All lines holding the string "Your" are to be shown.

:: SOURCE MATERIAL ::

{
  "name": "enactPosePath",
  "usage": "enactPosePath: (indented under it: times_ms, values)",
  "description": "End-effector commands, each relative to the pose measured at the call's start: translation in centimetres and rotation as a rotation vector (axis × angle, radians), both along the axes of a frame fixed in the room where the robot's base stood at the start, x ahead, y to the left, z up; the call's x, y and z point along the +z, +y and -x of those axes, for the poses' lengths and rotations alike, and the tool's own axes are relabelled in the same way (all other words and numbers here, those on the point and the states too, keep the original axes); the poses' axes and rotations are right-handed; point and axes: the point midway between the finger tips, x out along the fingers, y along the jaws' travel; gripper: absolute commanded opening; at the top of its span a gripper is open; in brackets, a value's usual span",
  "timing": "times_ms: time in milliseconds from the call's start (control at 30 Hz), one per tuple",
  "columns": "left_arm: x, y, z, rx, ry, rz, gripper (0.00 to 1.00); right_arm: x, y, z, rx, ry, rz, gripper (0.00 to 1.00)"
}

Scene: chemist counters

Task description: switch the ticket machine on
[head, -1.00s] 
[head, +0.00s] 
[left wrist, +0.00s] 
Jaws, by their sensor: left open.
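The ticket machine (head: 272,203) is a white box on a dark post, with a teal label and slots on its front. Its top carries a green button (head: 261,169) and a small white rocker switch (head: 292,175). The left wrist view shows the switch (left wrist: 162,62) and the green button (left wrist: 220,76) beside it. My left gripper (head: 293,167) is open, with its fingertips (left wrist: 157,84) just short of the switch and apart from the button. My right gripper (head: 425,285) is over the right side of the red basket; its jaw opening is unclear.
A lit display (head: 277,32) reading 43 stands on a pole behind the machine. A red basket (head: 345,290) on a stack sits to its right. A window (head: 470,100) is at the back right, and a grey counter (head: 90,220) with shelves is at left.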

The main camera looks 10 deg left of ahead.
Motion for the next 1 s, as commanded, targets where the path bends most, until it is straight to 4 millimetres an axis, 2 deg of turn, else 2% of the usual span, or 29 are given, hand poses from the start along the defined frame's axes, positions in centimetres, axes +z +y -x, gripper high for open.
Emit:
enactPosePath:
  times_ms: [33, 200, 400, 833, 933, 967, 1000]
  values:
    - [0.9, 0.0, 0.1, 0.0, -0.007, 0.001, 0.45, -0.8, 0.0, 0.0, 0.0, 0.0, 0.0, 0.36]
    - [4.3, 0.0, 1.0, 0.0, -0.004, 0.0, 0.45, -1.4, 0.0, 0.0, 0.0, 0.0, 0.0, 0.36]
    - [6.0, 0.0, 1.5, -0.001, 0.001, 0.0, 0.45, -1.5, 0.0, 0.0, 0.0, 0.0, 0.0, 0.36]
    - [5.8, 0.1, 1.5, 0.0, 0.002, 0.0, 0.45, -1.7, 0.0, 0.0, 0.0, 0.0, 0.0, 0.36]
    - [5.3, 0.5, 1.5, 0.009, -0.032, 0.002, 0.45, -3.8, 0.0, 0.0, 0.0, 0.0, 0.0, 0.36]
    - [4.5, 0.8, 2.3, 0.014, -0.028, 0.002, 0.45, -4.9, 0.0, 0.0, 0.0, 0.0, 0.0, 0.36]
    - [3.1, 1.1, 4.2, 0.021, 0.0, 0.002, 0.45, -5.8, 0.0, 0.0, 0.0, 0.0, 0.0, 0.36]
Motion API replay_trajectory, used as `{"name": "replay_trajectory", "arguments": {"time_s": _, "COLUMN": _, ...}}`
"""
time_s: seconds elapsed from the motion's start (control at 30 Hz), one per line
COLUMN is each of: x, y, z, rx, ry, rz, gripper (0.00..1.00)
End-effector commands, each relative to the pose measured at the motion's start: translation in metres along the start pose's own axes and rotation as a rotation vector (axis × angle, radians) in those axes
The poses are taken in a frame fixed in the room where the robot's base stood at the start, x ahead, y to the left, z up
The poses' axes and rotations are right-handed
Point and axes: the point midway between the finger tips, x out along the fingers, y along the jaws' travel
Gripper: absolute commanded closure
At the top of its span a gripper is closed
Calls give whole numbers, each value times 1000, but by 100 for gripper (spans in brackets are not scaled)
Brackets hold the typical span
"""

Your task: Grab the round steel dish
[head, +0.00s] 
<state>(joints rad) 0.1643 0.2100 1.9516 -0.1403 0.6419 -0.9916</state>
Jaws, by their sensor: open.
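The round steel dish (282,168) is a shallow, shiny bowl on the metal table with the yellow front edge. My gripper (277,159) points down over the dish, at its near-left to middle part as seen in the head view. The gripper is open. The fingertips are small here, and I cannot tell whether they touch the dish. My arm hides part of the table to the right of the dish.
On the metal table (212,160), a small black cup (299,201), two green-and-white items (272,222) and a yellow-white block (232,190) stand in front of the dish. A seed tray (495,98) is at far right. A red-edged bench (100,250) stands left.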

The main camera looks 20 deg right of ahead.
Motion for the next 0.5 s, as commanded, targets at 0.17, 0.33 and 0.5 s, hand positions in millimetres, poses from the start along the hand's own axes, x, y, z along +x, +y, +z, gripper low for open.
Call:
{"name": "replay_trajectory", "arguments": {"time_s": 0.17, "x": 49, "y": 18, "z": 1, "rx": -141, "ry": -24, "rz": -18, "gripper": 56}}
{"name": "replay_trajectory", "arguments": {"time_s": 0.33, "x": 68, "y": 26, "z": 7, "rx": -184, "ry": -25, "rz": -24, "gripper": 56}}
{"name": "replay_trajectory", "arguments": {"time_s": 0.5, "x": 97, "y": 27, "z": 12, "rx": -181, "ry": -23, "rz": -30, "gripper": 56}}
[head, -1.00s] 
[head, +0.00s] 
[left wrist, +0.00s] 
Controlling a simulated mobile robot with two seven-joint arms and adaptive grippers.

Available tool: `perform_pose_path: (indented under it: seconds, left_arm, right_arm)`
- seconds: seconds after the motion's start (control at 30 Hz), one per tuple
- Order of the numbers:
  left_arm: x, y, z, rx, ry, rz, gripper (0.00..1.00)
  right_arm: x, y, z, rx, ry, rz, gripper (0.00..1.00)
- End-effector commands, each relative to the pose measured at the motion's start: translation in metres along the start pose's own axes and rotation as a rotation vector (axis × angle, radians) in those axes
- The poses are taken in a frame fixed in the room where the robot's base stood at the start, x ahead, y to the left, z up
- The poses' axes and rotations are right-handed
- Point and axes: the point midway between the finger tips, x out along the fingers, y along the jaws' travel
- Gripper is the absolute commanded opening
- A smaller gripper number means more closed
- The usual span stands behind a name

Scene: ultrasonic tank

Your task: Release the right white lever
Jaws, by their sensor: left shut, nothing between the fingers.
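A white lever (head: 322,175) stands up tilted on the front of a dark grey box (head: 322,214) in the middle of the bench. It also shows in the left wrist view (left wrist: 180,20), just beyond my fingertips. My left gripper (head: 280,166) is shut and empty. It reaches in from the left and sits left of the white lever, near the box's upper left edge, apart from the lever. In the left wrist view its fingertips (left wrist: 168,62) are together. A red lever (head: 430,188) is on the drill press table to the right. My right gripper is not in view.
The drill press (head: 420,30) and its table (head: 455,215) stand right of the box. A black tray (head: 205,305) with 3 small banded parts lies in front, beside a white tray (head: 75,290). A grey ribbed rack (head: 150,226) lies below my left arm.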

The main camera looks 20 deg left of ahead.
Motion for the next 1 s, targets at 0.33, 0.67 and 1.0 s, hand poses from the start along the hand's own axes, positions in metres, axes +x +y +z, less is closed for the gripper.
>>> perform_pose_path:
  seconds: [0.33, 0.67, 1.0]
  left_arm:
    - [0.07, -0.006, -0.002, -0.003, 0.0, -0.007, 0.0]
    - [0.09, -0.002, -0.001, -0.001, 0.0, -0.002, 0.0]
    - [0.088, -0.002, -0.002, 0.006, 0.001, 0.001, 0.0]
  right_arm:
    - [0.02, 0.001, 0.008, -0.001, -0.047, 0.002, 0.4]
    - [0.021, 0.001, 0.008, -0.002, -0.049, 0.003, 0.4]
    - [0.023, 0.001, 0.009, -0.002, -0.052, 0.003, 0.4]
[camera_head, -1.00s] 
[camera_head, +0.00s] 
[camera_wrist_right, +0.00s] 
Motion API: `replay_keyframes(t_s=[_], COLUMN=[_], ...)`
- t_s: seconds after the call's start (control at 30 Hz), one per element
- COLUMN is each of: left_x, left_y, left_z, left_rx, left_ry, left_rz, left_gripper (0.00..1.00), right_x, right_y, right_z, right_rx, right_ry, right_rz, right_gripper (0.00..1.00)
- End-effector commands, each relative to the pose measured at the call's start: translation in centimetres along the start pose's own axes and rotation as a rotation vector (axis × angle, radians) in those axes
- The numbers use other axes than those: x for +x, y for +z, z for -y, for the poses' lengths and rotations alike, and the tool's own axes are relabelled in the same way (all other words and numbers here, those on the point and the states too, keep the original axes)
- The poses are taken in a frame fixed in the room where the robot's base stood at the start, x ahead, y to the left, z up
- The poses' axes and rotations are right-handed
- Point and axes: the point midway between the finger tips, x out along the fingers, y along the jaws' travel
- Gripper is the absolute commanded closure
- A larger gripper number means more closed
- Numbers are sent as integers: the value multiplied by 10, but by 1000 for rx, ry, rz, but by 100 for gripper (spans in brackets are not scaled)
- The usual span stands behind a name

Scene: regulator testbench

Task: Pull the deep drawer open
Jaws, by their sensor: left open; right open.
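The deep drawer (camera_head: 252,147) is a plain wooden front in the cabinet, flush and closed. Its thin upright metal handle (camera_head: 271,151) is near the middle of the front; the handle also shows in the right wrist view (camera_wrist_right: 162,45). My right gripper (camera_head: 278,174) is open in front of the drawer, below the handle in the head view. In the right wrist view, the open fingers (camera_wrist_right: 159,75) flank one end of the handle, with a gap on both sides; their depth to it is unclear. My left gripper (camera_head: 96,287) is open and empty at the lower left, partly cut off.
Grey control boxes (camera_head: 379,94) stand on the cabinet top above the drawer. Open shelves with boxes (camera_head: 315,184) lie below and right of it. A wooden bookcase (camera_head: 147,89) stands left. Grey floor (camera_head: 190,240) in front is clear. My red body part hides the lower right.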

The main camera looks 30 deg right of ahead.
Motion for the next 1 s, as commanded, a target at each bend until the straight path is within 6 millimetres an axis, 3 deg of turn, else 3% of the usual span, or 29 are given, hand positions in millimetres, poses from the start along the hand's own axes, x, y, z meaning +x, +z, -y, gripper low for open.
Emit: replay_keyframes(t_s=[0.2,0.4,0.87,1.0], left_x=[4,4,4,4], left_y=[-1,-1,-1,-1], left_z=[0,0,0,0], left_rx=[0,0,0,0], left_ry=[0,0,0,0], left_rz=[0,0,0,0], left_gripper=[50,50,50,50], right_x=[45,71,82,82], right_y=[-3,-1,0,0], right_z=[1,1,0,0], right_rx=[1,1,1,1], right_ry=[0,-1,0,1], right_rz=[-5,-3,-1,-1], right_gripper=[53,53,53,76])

:::

» RESULT:
Your task: Grab the round steel dish
Your task: Release the right white lever

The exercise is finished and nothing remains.